The third case being considered next week that attracted an amicus brief is Tao v. Merit Systems Protection Board. In this case, Tao presents several arguments challenging the Merit Systems Protection Board’s dismissal of her individual right of action (“IRA”) appeal, which alleged violations of the Whistleblower Protection Enhancement Act of 2012. Notably, the U.S. Office of Special Counsel filed an amicus brief in support of Tao. Moreover, following the amicus brief, the Merit Systems Protection Board filed its own brief agreeing that the underlying judgment should be vacated and the case should be remanded for further adjudication, and this case is not scheduled for oral argument. Nevertheless, here we summarize the arguments made in the briefs in anticipation of the court’s upcoming decision in this case.
In her opening brief, Tao argues that the Merit Systems Protection Board wrongly concluded that it did not have jurisdiction over her appeal.
First, she argues that the Board wrongly focused “solely on 5 U.S.C. § 2302(b)(8) as a basis for jurisdiction,” and that the Administrative Judge incorrectly “rejected jurisdiction for certain claims that were presented as evidence of protected activity under section 2302(b)(9)(A)(i), (B), (C), or (D) by analyzing such activity in the context of a (b)(8) activity.” She similarly contends that the relevant “Agency similarly makes arguments that certain alleged activity should be discounted because it pertains to section 2302(b)(9) rather than (b)(8).” According to Tao, “[t]his approach predates that Whistleblower Protection Enhancement Act of 2012, which changed the Board’s jurisdiction over Individual Right of Action appeals to include reprisal for protected activity under section 2302(b)(9)(A)(i), (B), (C), and (D).”
Second, Tao maintains that “the Administrative Judge fails to consider protected (b)(8) and (b)(9) activity that was raised in the Petitioner’s submission on jurisdiction.”
Third, she contends “the Administrative Judge fail[ed] to consider certain disclosures as violations of law, rule, or regulation where there is a clear violation of a statute and/or Agency policy.”
As mentioned, the U.S. Office of Special Counsel filed an amicus brief in support of Tao. As explained in its brief, the “U.S. Office of Special Counsel (OSC) is an independent federal agency charged with safeguarding the merit system by protecting federal employees, former federal employees, and applicants for federal employment from ‘prohibited personnel practices,’ as defined by 5 U.S.C. § 2302(b) of the Civil Service Reform Act of 1978 (CSRA), as amended by both the Whistleblower Protection Act of 1989 (WPA) and the Whistleblower Protection Enhancement Act of 2012 (WPEA).” The brief goes on to explain that “OSC is responsible for investigating and seeking corrective action for federal employee whistleblowers and for those who experience retaliation for engaging in protected activities.”

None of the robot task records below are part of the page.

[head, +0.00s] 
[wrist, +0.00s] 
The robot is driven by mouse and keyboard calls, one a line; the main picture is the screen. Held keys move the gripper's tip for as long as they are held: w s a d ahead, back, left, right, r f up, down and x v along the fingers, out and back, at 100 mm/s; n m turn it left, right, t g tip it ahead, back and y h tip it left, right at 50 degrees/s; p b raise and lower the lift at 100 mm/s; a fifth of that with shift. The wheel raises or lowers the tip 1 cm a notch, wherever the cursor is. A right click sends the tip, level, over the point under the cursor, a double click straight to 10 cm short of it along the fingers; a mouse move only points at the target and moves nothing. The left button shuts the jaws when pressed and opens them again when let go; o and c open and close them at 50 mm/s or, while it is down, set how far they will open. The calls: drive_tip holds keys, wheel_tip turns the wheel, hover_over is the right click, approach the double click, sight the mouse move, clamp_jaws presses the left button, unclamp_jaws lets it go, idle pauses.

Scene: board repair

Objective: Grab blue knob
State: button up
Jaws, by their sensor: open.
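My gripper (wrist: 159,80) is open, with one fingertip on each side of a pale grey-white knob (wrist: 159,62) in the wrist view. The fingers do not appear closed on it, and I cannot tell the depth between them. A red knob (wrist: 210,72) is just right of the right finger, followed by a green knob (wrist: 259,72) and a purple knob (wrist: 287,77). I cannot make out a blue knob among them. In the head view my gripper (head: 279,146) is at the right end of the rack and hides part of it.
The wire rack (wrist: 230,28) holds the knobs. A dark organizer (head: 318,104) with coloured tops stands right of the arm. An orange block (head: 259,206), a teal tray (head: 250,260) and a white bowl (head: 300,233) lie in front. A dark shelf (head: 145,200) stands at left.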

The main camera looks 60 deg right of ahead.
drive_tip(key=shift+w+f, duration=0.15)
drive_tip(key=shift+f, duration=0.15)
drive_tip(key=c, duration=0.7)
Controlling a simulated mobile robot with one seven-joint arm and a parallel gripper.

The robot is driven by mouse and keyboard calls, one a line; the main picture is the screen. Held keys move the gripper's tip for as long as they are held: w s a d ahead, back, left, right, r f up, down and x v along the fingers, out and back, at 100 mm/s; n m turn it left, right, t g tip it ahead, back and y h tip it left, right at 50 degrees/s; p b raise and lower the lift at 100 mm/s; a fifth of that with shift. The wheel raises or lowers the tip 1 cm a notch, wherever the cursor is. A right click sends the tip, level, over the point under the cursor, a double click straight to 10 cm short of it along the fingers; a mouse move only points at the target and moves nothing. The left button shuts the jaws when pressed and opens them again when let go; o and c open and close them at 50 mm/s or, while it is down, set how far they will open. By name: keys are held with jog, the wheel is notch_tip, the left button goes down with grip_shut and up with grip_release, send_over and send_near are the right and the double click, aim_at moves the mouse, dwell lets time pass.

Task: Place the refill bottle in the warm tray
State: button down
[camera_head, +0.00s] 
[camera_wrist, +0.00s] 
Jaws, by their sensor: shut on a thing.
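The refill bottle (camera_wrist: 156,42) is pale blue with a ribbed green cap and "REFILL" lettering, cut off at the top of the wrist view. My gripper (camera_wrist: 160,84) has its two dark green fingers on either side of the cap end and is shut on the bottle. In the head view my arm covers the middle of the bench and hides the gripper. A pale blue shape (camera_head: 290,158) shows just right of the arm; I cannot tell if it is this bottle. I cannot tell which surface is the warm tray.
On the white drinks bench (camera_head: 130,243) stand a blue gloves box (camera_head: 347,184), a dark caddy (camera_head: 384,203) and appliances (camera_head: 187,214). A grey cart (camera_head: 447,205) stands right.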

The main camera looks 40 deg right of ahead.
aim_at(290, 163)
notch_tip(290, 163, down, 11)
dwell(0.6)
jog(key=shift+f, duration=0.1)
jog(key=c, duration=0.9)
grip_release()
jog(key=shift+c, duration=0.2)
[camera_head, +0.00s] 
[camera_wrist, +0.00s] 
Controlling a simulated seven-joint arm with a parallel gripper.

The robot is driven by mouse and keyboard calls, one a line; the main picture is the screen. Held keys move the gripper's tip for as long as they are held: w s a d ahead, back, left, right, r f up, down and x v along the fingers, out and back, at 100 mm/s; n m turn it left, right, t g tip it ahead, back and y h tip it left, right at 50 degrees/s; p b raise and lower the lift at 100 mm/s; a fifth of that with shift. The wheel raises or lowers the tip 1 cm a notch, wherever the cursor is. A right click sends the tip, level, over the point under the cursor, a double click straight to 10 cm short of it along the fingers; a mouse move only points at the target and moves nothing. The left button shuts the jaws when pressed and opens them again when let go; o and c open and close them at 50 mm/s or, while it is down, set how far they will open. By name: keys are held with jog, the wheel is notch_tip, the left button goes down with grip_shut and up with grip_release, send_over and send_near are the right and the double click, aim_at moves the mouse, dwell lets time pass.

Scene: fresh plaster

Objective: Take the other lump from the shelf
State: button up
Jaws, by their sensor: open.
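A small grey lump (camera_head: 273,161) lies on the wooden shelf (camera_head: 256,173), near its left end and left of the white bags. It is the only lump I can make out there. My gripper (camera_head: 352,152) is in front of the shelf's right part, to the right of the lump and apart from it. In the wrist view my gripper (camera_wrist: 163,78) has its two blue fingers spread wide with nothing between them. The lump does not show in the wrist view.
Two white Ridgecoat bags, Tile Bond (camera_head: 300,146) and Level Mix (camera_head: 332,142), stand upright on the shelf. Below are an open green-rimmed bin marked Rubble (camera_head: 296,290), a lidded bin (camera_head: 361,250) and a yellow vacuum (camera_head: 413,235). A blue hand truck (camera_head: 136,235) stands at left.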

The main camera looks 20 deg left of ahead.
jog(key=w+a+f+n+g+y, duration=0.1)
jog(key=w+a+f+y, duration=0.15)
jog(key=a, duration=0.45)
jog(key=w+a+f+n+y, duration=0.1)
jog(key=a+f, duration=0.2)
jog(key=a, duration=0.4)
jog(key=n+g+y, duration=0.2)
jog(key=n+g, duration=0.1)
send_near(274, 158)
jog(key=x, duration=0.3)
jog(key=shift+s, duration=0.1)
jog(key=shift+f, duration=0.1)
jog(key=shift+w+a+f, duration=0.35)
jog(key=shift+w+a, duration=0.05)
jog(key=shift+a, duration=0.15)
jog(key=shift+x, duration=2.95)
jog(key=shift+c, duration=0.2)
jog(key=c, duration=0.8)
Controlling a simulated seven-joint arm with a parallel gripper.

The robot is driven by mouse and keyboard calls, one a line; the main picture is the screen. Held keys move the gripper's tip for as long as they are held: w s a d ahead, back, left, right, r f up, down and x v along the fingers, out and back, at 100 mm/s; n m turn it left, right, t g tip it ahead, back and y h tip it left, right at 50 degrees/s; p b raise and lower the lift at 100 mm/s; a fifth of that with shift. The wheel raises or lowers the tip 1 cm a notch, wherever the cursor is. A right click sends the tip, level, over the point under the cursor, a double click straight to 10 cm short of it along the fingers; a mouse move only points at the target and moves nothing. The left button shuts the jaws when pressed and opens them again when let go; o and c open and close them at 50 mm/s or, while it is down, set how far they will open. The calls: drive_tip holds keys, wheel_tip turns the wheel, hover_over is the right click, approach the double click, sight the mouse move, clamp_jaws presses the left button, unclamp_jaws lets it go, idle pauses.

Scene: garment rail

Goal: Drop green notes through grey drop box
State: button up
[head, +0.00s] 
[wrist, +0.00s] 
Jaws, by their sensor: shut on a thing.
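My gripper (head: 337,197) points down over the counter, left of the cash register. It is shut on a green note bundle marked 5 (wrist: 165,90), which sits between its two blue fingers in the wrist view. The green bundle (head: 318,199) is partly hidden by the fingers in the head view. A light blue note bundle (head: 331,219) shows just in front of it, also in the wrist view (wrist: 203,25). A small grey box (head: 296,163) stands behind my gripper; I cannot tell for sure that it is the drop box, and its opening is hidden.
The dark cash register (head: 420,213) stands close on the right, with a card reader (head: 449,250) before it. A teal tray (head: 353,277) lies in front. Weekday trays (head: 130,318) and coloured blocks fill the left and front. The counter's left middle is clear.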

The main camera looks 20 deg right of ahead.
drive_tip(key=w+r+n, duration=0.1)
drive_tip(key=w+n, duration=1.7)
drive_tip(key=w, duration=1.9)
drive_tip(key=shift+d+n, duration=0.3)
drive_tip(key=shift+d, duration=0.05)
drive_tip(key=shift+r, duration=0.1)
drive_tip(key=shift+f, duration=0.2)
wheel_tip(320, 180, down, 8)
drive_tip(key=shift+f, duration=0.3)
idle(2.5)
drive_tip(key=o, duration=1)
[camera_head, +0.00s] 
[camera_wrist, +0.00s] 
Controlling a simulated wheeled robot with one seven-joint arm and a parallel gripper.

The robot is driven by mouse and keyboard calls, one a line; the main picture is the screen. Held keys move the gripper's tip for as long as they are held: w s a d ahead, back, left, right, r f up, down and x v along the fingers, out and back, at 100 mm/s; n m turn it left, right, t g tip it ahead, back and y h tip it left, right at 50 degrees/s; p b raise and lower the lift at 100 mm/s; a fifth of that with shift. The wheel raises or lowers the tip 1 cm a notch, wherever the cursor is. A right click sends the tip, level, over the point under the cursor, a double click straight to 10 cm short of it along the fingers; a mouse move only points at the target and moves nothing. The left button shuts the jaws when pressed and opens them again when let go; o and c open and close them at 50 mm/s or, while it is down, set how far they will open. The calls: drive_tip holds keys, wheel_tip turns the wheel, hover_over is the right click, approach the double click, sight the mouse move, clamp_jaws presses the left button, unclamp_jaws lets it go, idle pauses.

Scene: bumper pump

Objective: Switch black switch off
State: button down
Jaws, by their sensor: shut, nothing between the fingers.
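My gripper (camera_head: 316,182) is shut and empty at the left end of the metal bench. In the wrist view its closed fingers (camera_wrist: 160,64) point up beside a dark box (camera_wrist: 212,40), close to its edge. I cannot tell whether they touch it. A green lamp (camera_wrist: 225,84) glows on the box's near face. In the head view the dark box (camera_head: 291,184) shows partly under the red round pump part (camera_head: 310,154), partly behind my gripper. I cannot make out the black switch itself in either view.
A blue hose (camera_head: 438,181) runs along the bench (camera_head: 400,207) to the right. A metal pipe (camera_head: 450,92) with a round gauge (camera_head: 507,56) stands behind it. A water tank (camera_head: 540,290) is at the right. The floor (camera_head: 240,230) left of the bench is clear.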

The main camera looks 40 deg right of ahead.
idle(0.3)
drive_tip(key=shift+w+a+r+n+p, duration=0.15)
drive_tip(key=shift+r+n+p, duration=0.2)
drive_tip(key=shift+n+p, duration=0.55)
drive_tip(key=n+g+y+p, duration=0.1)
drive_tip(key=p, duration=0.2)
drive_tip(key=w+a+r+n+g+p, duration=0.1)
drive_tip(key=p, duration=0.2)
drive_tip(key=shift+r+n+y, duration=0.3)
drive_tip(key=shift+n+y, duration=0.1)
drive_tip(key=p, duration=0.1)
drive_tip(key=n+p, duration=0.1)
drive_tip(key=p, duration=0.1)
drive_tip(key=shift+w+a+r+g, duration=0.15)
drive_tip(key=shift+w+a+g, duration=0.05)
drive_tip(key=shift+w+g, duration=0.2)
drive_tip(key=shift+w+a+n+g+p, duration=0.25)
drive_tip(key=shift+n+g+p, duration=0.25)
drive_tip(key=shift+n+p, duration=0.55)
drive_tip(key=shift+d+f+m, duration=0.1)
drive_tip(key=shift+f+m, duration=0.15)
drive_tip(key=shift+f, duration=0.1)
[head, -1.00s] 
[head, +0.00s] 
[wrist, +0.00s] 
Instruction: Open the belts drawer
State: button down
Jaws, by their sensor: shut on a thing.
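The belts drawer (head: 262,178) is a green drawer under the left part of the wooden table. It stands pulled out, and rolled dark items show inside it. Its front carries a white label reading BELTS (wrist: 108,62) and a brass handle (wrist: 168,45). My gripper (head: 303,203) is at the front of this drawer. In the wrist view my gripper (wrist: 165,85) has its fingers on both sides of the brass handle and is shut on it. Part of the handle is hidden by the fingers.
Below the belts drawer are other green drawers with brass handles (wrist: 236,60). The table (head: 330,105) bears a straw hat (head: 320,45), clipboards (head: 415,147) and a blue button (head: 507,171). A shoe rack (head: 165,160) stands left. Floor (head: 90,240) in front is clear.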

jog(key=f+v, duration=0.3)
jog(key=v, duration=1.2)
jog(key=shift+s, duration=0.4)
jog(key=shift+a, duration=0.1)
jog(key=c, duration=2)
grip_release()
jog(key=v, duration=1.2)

On the merits, OSC contends that the “MSPB committed reversible error in this case.” In particular, OSC argues that “[t]he Board’s legal analysis contradicts the plain text of federal whistleblower statutes and neglects Congress’s purpose and intent to provide broad IRA appeal rights against retaliation both for making whistleblower disclosures as well as for engaging in activities related to whistleblowing.” OSC contends that “MSPB’s analysis . . . departs from well-established precedent that allegations of retaliation for engaging in protected activities are correctly analyzed under section 2302(b)(9).”
In its response, the Merit Systems Protection Board admits that “[t]he AJ erred in his decision by using the standard applicable to a protected disclosure claim under section 2302(b)(8) to evaluate protected activity claims under section 2302(b)(9)(A)(i), (B), (C) or (D)” and that ” [t]he Board’s case law is clear that the section 2302(b)(8) requirement does not apply in evaluating section 2302(b)(9) protected activities.” The MSPB goes on to admit that “[t]he petitioner has nonfrivolously alleged that she engaged in protected activities under 2302(b)(9)(B) – testifying and assisting other employees in exercising their appeal rights – and under 2302(b)(9)(C) – disclosing information to the OSC Disclosure Unit.”
As a result, the MSPB concedes “the case should be remanded for the AJ to further adjudicate these protected activity claims, including, as well, a related claim based on providing information to an agency investigating component to which section 2302(b)(9)(A)(i) may apply.” Moreover, the MSPB agrees it “would also be appropriate to remand for further consideration the petitioner’s nonfrivolous protected disclosure under section 2302(b)(8) alleging the violation of agency rules by her supervisor’s detail to a position for which he was not qualified.”
Tao did not file a reply brief.
As mentioned, this case is not scheduled for oral argument. In her opening brief, Tao noted that “oral argument is no[t] necessary as the facts and legal arguments will be adequately presented in the briefs and record, and the decisional process would not be significantly aided by oral argument.” Nevertheless, this appeal is assigned to the panel scheduled to hold its hearing and related conference on Wednesday, May 5. We will report on developments related to this case.